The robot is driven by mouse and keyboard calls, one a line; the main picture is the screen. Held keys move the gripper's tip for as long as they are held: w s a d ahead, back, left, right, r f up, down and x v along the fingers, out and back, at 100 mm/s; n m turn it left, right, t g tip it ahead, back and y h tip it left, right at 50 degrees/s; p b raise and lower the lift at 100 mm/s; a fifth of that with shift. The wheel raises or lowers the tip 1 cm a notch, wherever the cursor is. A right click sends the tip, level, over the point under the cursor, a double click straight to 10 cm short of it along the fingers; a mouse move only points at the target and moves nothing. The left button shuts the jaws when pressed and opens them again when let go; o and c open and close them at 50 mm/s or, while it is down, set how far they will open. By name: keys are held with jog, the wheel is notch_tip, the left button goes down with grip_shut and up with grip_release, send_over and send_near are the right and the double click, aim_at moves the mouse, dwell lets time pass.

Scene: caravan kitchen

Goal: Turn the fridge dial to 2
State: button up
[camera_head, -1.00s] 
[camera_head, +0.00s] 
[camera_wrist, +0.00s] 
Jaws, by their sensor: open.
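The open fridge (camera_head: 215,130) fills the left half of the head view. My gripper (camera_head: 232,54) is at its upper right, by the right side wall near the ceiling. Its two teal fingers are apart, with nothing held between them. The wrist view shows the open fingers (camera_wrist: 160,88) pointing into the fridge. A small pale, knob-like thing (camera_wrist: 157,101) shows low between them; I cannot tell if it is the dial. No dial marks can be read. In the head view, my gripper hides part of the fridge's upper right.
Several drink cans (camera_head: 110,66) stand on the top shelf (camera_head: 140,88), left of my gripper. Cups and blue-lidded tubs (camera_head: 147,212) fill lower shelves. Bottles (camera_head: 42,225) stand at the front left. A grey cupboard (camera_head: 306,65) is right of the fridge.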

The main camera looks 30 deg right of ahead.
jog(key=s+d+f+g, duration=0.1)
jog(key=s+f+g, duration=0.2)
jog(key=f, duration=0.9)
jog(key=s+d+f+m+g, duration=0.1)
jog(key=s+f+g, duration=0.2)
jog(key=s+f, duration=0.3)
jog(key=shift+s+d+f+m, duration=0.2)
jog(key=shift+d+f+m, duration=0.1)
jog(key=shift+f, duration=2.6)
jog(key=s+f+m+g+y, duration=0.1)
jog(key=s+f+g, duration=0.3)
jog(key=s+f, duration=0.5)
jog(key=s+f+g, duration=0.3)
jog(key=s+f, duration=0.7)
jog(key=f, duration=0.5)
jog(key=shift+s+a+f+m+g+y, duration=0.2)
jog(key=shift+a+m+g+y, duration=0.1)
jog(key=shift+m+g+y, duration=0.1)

++++++

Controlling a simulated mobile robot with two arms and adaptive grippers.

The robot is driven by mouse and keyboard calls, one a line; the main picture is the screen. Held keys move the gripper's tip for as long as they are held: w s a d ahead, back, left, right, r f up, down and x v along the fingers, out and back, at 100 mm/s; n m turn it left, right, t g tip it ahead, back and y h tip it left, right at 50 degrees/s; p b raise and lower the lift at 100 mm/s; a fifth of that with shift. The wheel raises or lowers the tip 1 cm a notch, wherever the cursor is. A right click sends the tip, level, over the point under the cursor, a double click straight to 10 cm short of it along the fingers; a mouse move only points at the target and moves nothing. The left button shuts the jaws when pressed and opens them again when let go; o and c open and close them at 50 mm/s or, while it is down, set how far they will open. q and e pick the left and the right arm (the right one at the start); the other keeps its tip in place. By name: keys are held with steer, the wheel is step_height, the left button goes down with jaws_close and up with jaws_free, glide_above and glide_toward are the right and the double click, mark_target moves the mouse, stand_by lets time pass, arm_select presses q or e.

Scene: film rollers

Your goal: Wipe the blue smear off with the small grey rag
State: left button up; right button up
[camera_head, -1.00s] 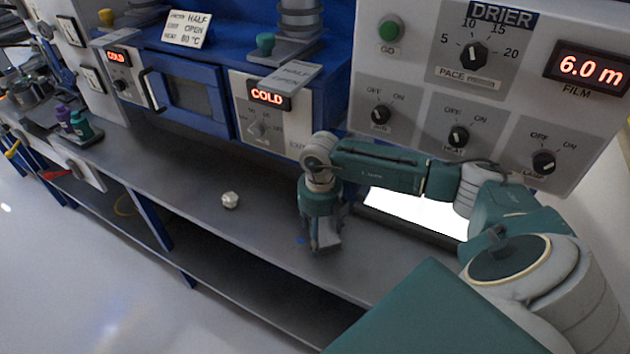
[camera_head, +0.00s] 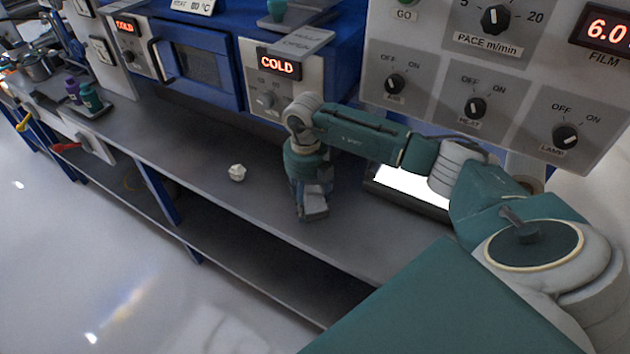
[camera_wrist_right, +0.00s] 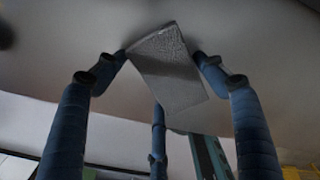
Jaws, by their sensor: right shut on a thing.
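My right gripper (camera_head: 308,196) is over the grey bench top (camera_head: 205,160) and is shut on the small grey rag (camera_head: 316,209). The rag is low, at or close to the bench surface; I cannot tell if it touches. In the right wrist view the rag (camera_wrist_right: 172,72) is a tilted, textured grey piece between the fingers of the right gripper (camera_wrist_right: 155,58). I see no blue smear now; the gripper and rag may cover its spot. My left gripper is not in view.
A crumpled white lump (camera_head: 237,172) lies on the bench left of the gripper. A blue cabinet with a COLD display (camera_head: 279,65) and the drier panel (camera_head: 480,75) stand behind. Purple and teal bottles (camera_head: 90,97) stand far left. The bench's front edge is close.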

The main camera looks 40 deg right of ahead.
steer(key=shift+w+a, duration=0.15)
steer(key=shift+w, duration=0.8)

++++++

Gather each line in these records that contains the string "Scene".

• PROBLEM SOLUTION:
Scene: caravan kitchen
Scene: film rollers

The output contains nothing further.